Now that I think about it, all three Carre pieces (Tailor, Gardner and Absolute Friends) involve the destruction of a normal Joe's life by careless greater powers. Are all Carre's books like this? At least with Clancy you get some of the ins and outs of espionage. Here it was merely the after-effects, the seediness. I even found the style tiresome -- this constant patter of present tense which would be thrilling if it described action, but sounds flat and dry otherwise. I don't mind moral ambiguity in a novel -- it can make it much more interesting and real -- but with neither plot nor hero this just seemed as drab as an East Berlin apartment.
  myfanwy | Oct 5, 2007 |
A fine read for Le Carre's fans. This is a more direct and immediate story than his [A Perfect Spy], with many of the same elements but perhaps less depth of character. It has le Carré’s characteristic lonely spy, an ethical man who finds himself adrift and conflicted in a corrupt world, at odds with his handlers while sacrificing his personal life for his work. In this one, we have the life story of a man born to a British military man serving the Raj in Pakistan at the time of Partition. After a troubled youth, the protagonist finds one true friend, an association that ultimately carries them through post-WWII Germany, the Cold War, and into the even darker world of Bush-era neo-con intrigue, much of it perhaps a parallel for le Carré’s own history, certainly a parallel for the world as we have known it over the last 50 years. As in [The Constant Gardner], the author’s theories on the contemporary military-industrial agenda are scary, and worse: they’re believable. ( )
1 vote kambrogi | Jul 27, 2007 |
Som altid hård og ubarmhjertig i sit syn på denne verdens ondskab og fortrædeligheder. Måtte læse den over to gange, da jeg skulle i det rigtige "mode". ( )
  jakobkjaer | Jun 28, 2007 |
Of all of Le Carre's stunning work THIS book is my favourite. All of Le Carre's trademark characterization and local 'colour' is here, of course, but he tells his tale with such aplomb, such mastery of pace and tension, that I couldn't put it down -- I stayed up all night to finish it. ( )
  leehopkins | Feb 11, 2007 |
At first this seemed like one of LeCarré’s usual spy books, with a lost boy hero who had a bad father and got caught up in the Cold War. Yet as the book moved to its final act it becomes clear that this is a political polemic against America’s war on terror. All the criticisms that the Iraq War was nothing but lies come to roost by the end of the book. The British, as America’s junior partners don’t come out lightly either. I found myself wanting to scream out at Ted Mundy to get away, to stand up for himself. His fate, however, is to be an “absolute friend”. ( )
  p_linehan | Jan 11, 2007 |
Did not care for the style at all... too hard to follow. I forced myself to finish it. ( )
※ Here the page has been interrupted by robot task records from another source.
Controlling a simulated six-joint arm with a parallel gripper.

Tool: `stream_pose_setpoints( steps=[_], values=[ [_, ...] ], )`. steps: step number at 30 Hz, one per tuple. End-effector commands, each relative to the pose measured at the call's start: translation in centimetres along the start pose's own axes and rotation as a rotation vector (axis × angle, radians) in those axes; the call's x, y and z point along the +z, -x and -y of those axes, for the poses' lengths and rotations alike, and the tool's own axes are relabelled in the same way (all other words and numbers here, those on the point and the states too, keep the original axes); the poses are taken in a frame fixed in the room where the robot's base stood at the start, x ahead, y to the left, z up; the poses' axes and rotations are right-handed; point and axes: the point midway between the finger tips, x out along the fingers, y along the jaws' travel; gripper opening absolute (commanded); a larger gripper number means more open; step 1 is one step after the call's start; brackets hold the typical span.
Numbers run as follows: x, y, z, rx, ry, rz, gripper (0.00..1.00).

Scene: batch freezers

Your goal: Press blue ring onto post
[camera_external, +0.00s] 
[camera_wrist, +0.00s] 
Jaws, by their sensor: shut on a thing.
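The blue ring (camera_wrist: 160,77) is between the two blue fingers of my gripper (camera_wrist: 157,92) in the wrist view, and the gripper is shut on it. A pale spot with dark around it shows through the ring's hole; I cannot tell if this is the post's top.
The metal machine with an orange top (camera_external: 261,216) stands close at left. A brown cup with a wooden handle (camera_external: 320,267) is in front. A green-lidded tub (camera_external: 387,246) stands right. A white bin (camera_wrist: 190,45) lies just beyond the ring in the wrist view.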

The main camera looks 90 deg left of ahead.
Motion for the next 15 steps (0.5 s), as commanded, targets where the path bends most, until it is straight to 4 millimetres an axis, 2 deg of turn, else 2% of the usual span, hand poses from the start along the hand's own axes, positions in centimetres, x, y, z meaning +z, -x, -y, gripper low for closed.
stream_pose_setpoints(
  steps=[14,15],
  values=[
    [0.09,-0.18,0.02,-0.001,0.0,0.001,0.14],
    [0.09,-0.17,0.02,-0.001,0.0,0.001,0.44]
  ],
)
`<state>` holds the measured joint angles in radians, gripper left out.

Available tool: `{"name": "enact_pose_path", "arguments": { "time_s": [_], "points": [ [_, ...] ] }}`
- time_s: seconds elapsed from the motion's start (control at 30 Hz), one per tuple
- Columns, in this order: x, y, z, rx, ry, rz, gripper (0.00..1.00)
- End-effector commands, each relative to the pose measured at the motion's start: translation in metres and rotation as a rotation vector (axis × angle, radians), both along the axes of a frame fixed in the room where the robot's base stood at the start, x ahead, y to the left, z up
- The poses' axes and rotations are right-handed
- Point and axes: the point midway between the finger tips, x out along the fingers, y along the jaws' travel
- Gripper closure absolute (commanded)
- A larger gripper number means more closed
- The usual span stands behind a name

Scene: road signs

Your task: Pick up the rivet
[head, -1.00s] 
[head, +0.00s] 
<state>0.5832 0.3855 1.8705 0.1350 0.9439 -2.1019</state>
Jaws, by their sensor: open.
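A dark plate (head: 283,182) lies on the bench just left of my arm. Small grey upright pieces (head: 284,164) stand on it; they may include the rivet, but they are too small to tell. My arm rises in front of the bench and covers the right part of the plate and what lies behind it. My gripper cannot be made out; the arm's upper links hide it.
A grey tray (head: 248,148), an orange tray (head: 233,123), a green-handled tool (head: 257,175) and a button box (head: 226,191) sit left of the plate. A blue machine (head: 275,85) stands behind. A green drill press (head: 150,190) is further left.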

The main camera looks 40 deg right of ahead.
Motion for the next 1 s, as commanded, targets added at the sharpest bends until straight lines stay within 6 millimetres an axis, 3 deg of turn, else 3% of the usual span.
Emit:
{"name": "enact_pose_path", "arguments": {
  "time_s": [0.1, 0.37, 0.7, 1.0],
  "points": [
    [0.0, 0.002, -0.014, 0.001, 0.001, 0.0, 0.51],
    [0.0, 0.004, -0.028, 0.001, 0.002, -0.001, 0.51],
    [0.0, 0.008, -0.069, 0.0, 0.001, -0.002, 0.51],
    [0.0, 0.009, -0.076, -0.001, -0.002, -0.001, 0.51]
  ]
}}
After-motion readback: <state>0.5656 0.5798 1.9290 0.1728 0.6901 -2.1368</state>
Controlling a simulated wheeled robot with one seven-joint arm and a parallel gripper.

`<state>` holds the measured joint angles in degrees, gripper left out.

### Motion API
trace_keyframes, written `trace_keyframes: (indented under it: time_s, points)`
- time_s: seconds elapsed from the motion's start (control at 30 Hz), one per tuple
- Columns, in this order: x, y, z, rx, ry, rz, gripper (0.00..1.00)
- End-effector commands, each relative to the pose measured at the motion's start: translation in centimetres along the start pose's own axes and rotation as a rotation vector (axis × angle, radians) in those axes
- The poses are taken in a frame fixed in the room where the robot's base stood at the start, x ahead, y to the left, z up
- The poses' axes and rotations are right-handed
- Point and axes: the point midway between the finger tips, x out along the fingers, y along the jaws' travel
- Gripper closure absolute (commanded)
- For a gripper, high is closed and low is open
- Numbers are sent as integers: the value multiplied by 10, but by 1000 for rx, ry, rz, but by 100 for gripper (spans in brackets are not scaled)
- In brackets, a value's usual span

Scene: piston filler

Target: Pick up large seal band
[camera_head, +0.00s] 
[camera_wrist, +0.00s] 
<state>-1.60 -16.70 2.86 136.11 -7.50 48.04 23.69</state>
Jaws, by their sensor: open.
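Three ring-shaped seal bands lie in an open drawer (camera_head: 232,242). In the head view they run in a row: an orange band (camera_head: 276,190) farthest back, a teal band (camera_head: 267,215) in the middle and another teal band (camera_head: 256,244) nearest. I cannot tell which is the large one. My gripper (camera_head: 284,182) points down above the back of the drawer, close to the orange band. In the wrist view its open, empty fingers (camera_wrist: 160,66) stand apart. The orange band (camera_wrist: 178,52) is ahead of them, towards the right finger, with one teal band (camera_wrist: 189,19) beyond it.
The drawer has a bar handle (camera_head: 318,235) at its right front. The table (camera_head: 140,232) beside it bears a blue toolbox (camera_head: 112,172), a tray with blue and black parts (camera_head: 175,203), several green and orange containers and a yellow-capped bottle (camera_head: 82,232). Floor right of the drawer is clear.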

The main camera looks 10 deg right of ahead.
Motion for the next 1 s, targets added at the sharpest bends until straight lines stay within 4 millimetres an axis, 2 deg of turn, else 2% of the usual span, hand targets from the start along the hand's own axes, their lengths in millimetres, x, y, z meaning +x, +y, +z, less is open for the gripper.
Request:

  mpicker0 | Jan 5, 2007 |
This novel of le Carre's is much more absolute in terms of plot and development than has been the case in some of his previous books. In a sense, it is a step away from what could be considered his classic style as found in "Tinker, Tailor, Soldier, Spy" and "Smiley's People" amongst others. "Absolute Friends" is much more terse and compact than these. le Carre's distaste at current events surrounding the "War on Terror" is obvious and he both deftly and pointedly highlights how the media as well as foreign governments can be inveigled into supporting quasi-Imperialism pretensions.
Those who are more used to the rather more abstract developments of earlier le Carre should still find this an absorbing story while for newcomers it provides a straightforward introduction into his books. ( )
  syllabub | Nov 28, 2006 |
As always, Le Carre does not disappoint. There is the usual gripping story, along with the usual fascinating background information.

Le Carre is clearly very very angry about what has happened in the west in the past few years, the creeping fascism of Bush and friends, and is not scared to focus on it here. ( )
  name99 | Nov 22, 2006 |
So long my friend !!! Boring to the brim ( )
  Replay | Sep 18, 2006 |
Spy story set in Berlin, spanning Cold War to the modern "war on terror". True le Carre. ( )
  vixen666 | Jun 20, 2006 |
Thrilling suspense ( )
  Cecilturtle | May 16, 2006 |
A somewhat disappointing read. I have to say not one of this usually excellent writers better efforts ( )
  devenish | Apr 13, 2006 |
I read this one in the fast lane - so to speak. Might give it another try, but I am not sure.